Run With -crazy Command Line Option

The main() function looks for '-crazy' option on the command line. We'll learn how to code that up soon. For now, just know that main() calls the print_file_crazy() function which calls the crazy_line() helper.

Here is command line to run with -crazy option

$ python3 crazycat.py -crazy poem.txt 
rOSES aRE rED
vIOLETS aRE bLUE
tHIS dOES nOT rHYME

crazy_line(line) Helper

def crazy_line(line):
    """
    Given a line of text, returns a "crazy" version of that line,
    where upper/lower case have all been swapped, so 'Hello'
    returns 'hELLO'.
    >>> crazy_line('Hello')
    'hELLO'
    >>> crazy_line('@xYz!')
    '@XyZ!'
    >>> crazy_line('')
    ''
    """
    result = ''
    for i in range(len(line)):
        char = line[i]
        if char.islower():
            result += char.upper()
        else:
            result += char.lower()
    return result

print_file_crazy()

Important technique: see how how the line string is passed into the crazy_line() helper. The result of the helper is sent to print().

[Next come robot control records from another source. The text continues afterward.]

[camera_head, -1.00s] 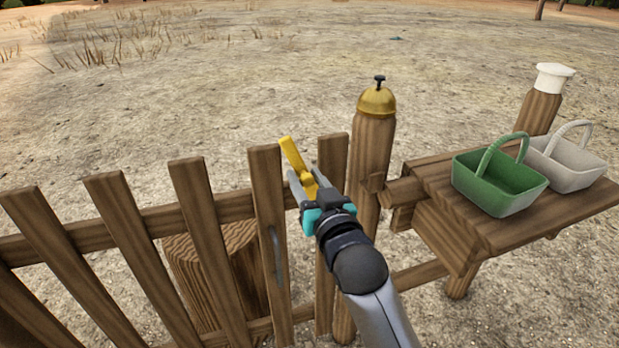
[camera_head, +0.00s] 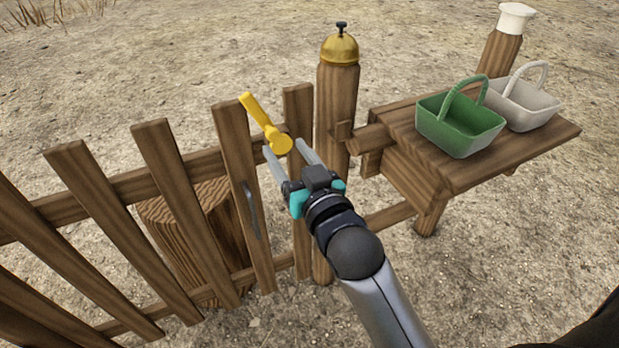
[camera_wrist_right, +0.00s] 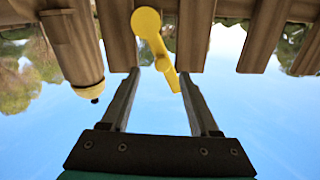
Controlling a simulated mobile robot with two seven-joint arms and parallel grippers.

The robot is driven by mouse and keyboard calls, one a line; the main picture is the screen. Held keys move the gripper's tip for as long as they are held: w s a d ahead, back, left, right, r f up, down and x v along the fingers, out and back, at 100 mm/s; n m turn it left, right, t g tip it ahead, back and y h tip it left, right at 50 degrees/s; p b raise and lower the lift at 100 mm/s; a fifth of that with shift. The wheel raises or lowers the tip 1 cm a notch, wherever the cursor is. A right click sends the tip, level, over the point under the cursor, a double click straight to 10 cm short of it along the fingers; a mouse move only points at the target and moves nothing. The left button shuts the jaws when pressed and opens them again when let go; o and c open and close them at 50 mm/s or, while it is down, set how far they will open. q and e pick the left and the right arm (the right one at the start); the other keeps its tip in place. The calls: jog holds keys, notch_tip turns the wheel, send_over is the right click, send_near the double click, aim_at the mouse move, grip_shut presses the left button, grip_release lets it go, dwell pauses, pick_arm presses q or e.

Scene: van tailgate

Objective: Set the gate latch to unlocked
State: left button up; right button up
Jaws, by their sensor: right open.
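The yellow gate latch (camera_head: 262,120) is a lever with a round hub on the wooden gate (camera_head: 165,180). In the head view its arm points up and left from the hub. My right gripper (camera_head: 285,145) is open, with its fingertips close to the hub. In the right wrist view the latch (camera_wrist_right: 148,28) shows between the two open fingers (camera_wrist_right: 160,82), its arm reaching between them. I cannot tell whether a finger touches it. A grey handle (camera_head: 252,208) is on the gate below the latch. My left gripper is not in view.
A post with a brass bell (camera_head: 340,48) stands just right of the gripper. A wooden table (camera_head: 545,130) at the right holds a green basket (camera_head: 460,125) and a white basket (camera_head: 525,100). A stump (camera_head: 165,215) is behind the gate. Open ground lies beyond.

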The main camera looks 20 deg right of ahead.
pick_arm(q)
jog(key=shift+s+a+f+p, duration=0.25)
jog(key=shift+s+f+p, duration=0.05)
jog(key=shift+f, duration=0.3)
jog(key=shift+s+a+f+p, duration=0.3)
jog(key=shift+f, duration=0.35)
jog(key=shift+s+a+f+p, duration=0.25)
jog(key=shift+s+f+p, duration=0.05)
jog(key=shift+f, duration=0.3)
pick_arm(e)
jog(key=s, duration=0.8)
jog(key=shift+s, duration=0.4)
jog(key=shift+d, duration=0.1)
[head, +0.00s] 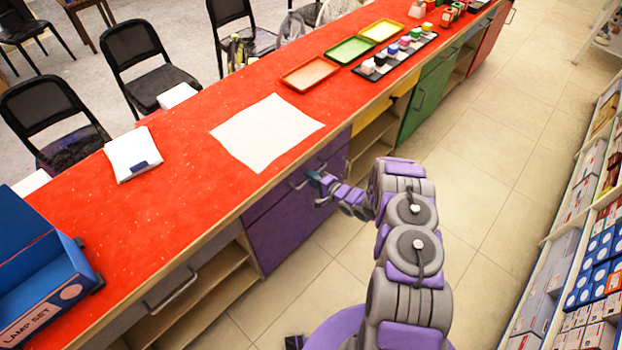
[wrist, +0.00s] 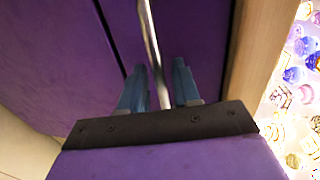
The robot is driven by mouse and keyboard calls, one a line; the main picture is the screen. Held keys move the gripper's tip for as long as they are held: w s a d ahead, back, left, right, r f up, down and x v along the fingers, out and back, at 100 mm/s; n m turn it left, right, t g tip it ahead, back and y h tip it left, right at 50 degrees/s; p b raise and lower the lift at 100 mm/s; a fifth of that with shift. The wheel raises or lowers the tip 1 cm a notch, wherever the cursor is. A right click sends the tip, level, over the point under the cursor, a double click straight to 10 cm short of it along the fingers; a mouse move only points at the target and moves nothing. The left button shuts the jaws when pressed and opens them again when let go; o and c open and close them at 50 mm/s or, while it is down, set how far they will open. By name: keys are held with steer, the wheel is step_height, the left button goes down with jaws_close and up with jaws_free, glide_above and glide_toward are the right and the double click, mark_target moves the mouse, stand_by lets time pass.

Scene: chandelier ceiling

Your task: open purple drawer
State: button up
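The purple drawer (head: 268,203) is the upper panel of a purple unit under the red counter and looks closed, its front flush. Its metal bar handle (wrist: 149,30) runs between my fingers in the wrist view. My gripper (head: 318,180) is at the drawer front, by the handle. In the wrist view its two blue fingers (wrist: 158,72) stand apart, one on each side of the bar, with a narrow gap visible beside it. Firm contact with the bar cannot be made out. The purple drawer front (wrist: 196,35) fills the area behind the fingers.
The red counter (head: 180,195) overhangs the drawer; its wooden edge (wrist: 262,50) is close on the right in the wrist view. Below the drawer is a larger purple panel (head: 290,232). Tiled floor (head: 480,170) is clear in front. Stocked shelves (head: 590,230) stand at right.

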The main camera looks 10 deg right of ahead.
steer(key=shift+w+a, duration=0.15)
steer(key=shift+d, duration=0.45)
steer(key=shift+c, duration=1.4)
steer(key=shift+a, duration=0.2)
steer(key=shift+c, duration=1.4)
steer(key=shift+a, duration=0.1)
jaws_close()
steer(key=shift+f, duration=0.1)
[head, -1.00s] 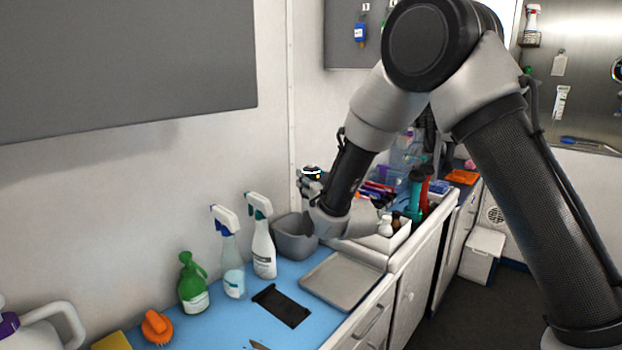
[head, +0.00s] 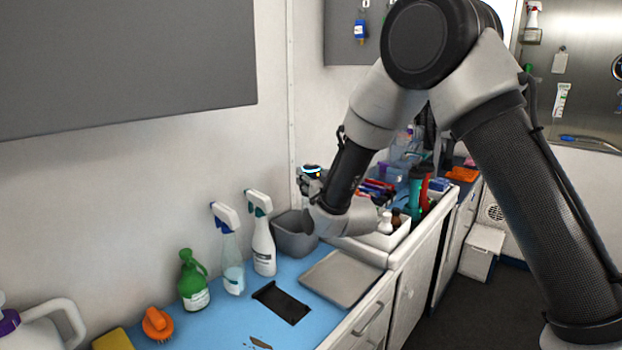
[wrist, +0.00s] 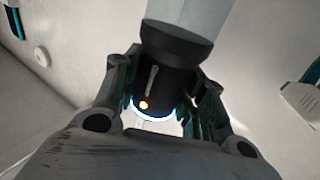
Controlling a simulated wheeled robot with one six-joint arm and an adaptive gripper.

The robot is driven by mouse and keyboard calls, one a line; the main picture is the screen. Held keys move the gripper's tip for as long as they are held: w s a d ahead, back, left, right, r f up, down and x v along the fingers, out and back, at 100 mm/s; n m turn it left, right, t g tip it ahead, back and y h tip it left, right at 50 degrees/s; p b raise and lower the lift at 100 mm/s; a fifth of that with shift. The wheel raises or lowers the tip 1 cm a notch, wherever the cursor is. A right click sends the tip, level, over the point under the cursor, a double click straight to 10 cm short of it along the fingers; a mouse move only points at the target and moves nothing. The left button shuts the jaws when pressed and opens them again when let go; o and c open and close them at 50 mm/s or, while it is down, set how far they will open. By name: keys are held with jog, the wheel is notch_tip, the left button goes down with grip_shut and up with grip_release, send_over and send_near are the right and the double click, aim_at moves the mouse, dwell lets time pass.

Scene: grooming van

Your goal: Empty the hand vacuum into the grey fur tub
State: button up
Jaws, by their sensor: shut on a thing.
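My gripper (wrist: 162,100) is shut on the hand vacuum (wrist: 168,70), with a finger on either side of its dark body. In the wrist view a pale, clear-looking cup (wrist: 190,14) extends from the dark body towards the top, and a bright ring with an orange light glows at the other end. In the head view the gripper (head: 308,186) is partly behind my forearm, and only the vacuum's lit end (head: 312,170) shows clearly. The grey fur tub (head: 294,243) stands on the blue counter against the wall, below the gripper. Its inside is mostly hidden.
Two spray bottles (head: 263,246) and a green bottle (head: 193,284) stand left of the tub. A grey tray (head: 342,279) and a black flat piece (head: 281,302) lie in front. A white bin (head: 401,236) with bottles is to the right, close to my wrist.

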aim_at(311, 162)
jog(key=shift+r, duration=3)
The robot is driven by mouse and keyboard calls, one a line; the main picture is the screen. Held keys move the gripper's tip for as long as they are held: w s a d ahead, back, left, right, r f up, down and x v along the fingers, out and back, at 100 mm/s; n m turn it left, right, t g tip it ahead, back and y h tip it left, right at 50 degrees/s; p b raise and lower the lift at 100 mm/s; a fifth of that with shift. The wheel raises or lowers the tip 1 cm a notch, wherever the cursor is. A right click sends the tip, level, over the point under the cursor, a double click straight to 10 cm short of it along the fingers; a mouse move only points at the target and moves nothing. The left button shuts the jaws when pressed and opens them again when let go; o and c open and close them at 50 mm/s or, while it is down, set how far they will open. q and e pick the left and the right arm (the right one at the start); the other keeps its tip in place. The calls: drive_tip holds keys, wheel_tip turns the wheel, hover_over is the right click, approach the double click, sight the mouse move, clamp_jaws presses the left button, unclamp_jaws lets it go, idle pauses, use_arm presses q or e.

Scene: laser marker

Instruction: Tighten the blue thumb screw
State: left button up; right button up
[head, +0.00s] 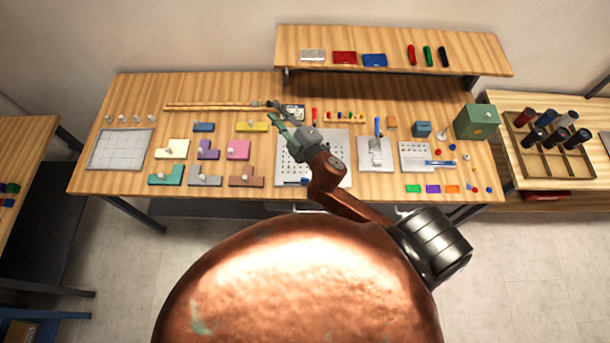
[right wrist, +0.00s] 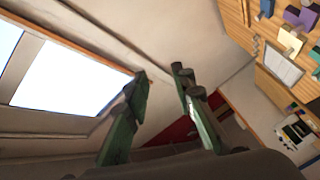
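I cannot make out a blue thumb screw for certain. A small blue piece (head: 304,181) shows at the front edge of the perforated plate (head: 335,145), partly beside my arm; it is too small to identify. A grey fixture (head: 377,155) to the right carries an upright blue handle (head: 377,126). A second holed plate (head: 412,152) has a blue part (head: 438,164) along its front. My right gripper (head: 268,112) is above the bench, left of these, its fingers spread and empty. In the right wrist view its fingertips (right wrist: 160,78) are apart with nothing between them. My left gripper is not visible.
Colored blocks (head: 238,149) with knobs lie left of the plate, beside a gridded white board (head: 120,149). A green box (head: 477,122) stands at the bench's right end. A raised shelf (head: 440,45) runs behind. Bare wood (head: 405,95) lies below the shelf.

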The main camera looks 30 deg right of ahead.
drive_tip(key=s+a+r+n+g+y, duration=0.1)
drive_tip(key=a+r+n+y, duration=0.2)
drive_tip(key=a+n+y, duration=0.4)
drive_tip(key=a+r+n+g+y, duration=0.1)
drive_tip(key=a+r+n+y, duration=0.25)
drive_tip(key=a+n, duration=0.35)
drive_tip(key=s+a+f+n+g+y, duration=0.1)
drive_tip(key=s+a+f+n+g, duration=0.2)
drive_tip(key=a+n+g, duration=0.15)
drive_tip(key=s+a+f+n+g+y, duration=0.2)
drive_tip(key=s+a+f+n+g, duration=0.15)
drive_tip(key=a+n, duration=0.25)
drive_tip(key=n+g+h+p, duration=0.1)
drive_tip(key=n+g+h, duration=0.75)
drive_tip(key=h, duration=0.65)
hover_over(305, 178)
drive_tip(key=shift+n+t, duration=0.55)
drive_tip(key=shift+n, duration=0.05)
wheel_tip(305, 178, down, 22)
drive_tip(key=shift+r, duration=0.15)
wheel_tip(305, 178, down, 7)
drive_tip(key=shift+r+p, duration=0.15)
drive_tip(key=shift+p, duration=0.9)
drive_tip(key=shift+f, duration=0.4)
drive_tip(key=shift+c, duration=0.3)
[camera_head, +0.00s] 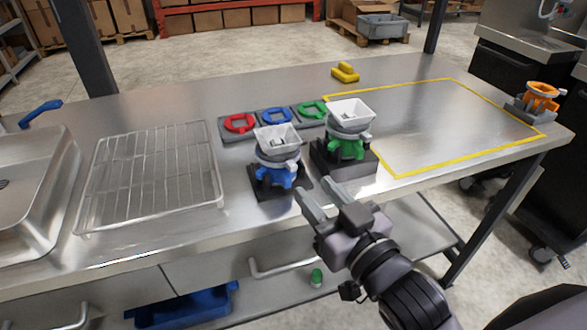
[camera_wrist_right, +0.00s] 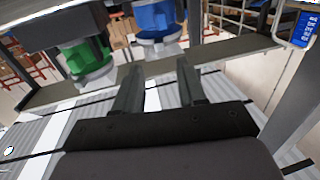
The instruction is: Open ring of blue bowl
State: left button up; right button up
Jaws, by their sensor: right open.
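The blue dispenser (camera_head: 277,174) stands on a black base on the steel table, with a white square bowl (camera_head: 278,137) on top. A grey ring (camera_head: 279,158) sits between bowl and blue body, with a pale tab on its right side. I cannot tell from the picture whether the ring is open. My right gripper (camera_head: 314,188) is open and empty, just right of and nearer than the blue dispenser, apart from it. In the right wrist view the blue dispenser (camera_wrist_right: 155,18) shows beyond the open fingers (camera_wrist_right: 160,66). My left gripper is not in view.
The green dispenser (camera_head: 345,149) with its own white bowl stands close on the right. Behind are red (camera_head: 239,123), blue and green rings on a grey holder. A wire rack (camera_head: 150,174) lies left. The yellow-outlined area (camera_head: 440,125) at right is mostly clear.

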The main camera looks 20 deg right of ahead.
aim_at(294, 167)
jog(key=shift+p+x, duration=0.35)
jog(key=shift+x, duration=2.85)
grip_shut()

Very compact, really using parameter/result data flow here.

Key Line: print(crazy_line(line), end='')

The code is similar to print_file_plain() but passes each line through the crazy_line() function before printing.

def print_file_crazy(filename):
    """
    Given a filename, read all its lines and print them out
    in crazy form.
    """
    with open(filename) as f:
        for line in f:
            print(crazy_line(line), end='')

Optional alice-start.txt alice-book.txt

Try running the code with alice-start.txt is the first few paragraphs of Alice in Wonderland, and alice-book is the entire text of the book. Try the entire text.

1. Note how fast it is. Your computer is operating at, say, 2Ghz, 2 billion operations per second. Even if each Python line of code takes, say, 10 operations, that's still a speed that is hard for the mind to grasp.

2. Try running this way, works on all operating systems:

$ python3 crazycat.py -crazy alice-start.txt > capture.txt

What does this do? Instead of printing to the terminal, it captures standard output to a file "capture.txt". Use "ls" and "cat" to look at the new file. This is a super handy way to use your programs. You run the program, experimenting and seeing the output directly. When you have a form you, like use > once to capture the output.